Robot trajectory data
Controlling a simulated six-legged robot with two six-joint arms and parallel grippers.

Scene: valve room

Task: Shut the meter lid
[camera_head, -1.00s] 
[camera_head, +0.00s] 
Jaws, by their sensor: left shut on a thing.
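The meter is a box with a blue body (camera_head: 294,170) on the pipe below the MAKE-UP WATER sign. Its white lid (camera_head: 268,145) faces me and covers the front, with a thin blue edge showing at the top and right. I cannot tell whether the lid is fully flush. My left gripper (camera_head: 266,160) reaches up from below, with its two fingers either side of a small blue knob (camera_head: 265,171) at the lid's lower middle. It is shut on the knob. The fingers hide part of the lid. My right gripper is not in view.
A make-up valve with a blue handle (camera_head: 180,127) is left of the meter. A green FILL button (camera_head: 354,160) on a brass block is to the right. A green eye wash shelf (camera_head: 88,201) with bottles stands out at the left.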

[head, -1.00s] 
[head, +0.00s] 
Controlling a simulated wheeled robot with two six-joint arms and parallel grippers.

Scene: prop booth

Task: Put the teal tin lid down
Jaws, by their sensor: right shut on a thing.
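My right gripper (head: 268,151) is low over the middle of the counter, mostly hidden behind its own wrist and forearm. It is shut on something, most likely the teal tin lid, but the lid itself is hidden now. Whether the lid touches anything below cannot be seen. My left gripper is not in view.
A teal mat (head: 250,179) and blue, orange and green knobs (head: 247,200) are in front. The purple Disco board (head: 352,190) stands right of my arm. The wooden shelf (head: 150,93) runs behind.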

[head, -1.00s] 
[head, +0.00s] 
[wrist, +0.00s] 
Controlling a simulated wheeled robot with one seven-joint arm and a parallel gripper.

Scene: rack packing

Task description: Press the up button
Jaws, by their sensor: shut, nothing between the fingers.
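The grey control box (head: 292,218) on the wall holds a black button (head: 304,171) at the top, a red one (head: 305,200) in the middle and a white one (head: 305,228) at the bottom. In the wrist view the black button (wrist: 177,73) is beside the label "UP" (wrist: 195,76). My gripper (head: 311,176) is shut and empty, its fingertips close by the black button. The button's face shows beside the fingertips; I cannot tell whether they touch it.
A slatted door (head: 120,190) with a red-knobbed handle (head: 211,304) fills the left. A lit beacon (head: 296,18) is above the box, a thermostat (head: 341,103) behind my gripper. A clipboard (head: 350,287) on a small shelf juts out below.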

Task objective: Out of the records, collect only those lines that contain the string "simulated".

Task response:
Controlling a simulated six-legged robot with two six-joint arms and parallel grippers.
Controlling a simulated wheeled robot with two six-joint arms and parallel grippers.
Controlling a simulated wheeled robot with one seven-joint arm and a parallel gripper.

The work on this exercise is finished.